One thing some of my mentees ask about is if I learn from my translations, and my answer is yes, a great deal. Sometimes I learn facts that I could have read or heard about in the news, but oftentimes, they are facts that I would never know about, and even a non-translator in the countries where the documents I translate come from would be oblivious too.


That's why I call it "back door knowledge", because as translators, we enter the world through the back door. We may translate documents that come from countries we have never visited or ones offering products we have never bought, much less heard of until we open that oft-neglected door and get our hands dirty on that computer keyboard.


The beauty of learning through translating is that it isn't like reading a page where the process can be superficial. We may not understand everything in depth, or we may be guilty of skimming through a book while we think about something else. Translating, on the other hand, demands a high level of comprehension. How are you going to translate something if you don't fully understand it? How can you reproduce it in another language? This phenomenon sets us apart from the casual reader, and should not be taken lightly.


So, you ask, what exactly is this back door knowledge? I would classify it in two categories:


  • Linguistic knowledge

In Argentina and Uruguay, they say descripto with a p in there for described, whereas in the rest of the Latin American countries, they say descrito.

A botana is a snack in Mexico.
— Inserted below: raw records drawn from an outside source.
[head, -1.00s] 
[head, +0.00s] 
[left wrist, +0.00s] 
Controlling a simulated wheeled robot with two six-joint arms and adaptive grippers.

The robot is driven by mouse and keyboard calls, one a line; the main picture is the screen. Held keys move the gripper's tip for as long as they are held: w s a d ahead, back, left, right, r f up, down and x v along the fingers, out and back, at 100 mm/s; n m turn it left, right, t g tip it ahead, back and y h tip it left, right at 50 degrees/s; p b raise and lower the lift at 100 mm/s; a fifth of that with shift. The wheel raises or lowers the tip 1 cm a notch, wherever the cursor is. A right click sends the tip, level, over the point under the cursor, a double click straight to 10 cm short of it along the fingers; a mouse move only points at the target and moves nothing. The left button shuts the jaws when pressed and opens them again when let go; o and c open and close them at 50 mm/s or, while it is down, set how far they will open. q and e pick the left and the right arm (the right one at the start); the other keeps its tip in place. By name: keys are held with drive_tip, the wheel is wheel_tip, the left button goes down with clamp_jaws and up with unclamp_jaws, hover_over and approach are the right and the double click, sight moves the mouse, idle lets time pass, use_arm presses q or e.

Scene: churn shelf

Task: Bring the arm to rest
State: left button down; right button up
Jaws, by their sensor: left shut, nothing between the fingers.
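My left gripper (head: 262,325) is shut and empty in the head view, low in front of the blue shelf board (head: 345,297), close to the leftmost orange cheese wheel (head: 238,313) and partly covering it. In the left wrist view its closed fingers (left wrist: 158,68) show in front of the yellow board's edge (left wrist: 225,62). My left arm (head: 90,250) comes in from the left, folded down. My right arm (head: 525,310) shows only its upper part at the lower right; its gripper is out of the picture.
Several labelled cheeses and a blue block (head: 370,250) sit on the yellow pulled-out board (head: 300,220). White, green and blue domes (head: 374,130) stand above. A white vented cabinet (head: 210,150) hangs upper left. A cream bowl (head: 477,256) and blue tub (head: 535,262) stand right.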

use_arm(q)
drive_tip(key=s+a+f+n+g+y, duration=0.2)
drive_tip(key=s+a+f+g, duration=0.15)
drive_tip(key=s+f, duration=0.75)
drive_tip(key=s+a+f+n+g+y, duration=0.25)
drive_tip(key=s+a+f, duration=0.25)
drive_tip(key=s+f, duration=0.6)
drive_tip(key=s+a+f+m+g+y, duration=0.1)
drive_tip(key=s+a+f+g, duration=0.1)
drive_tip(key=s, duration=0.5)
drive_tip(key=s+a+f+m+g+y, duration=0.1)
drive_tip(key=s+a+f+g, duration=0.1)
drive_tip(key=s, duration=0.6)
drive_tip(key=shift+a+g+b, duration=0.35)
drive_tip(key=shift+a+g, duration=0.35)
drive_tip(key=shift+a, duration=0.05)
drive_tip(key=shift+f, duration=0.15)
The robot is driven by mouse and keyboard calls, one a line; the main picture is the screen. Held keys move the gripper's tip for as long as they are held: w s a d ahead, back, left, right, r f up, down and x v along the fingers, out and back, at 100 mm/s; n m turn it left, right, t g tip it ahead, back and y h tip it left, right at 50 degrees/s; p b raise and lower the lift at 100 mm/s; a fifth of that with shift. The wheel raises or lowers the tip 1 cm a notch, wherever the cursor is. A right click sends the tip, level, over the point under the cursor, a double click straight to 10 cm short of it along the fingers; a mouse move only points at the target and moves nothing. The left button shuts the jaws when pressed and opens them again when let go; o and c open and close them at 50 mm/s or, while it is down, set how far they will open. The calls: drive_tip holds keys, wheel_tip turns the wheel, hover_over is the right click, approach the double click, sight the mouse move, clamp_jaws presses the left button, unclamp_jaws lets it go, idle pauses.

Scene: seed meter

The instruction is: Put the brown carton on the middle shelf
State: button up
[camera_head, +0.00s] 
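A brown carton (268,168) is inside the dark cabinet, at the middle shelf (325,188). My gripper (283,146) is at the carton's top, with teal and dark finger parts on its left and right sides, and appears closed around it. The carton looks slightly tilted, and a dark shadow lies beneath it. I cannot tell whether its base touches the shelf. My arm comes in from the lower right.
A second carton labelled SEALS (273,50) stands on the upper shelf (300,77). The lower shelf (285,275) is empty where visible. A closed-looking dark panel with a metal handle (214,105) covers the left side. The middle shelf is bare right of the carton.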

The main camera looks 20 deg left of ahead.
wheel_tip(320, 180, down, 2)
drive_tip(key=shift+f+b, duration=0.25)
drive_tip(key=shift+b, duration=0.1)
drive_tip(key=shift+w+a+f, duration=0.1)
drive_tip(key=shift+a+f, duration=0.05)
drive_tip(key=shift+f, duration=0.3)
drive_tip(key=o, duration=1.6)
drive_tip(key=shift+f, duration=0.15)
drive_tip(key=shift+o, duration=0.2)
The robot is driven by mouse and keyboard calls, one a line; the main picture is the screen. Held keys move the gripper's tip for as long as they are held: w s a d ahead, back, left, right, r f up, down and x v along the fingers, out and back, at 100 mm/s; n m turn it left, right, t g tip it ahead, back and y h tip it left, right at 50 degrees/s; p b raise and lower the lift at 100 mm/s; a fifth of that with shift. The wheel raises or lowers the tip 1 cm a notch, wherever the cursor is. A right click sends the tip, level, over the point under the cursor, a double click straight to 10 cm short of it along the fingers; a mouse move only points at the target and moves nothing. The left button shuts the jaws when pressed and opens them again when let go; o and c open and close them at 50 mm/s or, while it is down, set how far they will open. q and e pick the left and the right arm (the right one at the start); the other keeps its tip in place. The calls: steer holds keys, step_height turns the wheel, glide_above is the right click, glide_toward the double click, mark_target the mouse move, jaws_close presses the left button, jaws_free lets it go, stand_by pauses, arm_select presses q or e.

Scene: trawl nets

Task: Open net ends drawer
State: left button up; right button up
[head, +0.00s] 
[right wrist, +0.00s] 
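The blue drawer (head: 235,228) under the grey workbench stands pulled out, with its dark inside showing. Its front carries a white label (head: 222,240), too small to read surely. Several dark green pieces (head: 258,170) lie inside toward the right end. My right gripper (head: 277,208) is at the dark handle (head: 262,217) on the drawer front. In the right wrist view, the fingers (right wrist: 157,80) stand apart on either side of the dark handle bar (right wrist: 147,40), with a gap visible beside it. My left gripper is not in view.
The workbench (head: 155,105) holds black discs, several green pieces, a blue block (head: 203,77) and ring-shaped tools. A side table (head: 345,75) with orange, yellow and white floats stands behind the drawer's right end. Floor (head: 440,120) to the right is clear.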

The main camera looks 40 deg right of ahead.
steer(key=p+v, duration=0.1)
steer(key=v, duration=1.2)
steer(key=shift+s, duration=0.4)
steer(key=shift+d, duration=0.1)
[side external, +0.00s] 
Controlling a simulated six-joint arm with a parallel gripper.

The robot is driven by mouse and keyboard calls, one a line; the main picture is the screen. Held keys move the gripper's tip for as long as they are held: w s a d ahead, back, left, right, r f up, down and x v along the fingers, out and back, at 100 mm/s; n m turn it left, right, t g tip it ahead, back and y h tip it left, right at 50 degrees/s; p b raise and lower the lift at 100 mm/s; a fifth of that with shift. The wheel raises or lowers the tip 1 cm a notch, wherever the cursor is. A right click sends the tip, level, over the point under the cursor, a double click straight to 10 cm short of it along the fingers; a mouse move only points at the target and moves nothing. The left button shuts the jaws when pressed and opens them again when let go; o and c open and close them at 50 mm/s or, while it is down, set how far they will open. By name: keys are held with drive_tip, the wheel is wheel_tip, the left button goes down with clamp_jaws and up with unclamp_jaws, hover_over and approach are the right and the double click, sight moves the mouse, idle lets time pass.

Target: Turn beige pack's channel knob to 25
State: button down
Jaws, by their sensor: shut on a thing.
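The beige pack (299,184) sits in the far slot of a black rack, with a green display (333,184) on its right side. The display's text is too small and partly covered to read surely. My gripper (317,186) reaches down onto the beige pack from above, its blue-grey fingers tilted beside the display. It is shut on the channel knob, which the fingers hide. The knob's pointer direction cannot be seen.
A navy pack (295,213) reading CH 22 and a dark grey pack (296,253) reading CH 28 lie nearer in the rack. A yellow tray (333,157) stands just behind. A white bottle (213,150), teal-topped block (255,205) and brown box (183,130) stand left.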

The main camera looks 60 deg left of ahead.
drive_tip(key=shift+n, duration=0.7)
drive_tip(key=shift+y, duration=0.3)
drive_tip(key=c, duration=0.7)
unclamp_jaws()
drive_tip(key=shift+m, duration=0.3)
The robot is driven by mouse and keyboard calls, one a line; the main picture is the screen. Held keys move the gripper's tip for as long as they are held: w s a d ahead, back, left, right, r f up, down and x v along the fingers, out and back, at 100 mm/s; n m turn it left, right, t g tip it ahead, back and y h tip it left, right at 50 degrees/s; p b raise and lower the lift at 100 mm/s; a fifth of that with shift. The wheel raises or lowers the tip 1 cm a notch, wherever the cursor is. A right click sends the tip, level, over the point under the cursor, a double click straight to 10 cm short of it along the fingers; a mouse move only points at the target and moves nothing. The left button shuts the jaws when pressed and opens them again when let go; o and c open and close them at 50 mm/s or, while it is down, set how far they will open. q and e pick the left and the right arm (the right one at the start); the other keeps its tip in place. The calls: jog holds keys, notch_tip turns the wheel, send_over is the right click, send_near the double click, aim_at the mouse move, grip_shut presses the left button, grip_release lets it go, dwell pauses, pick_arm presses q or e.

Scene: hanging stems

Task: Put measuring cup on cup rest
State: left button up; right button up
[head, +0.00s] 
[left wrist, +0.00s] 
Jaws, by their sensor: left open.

Roman numerals are used to stand for ordinal numbers (first, second, third, etc.)

  • Factual knowledge In Argentina, when you sign a document, they ask you for your firma y aclaración, which is your signature and printed name. I've never had to do that anywhere else. On Honduran birth certificates, it states the order of birth of siblings in a family. So, if the birth of Juanito Pérez is registered, the certificate must state whether he is the first born, second born, third born, etc. A Latin American Notary has many more powers than a US notary. I know this from going to notary offices to get things notarized, and also through the documents I translate. Londoño is an extremely common surname in Colombia, but virtually unknown outside of Colombia.

I have learned so much through my work, and this has been a bonus for me.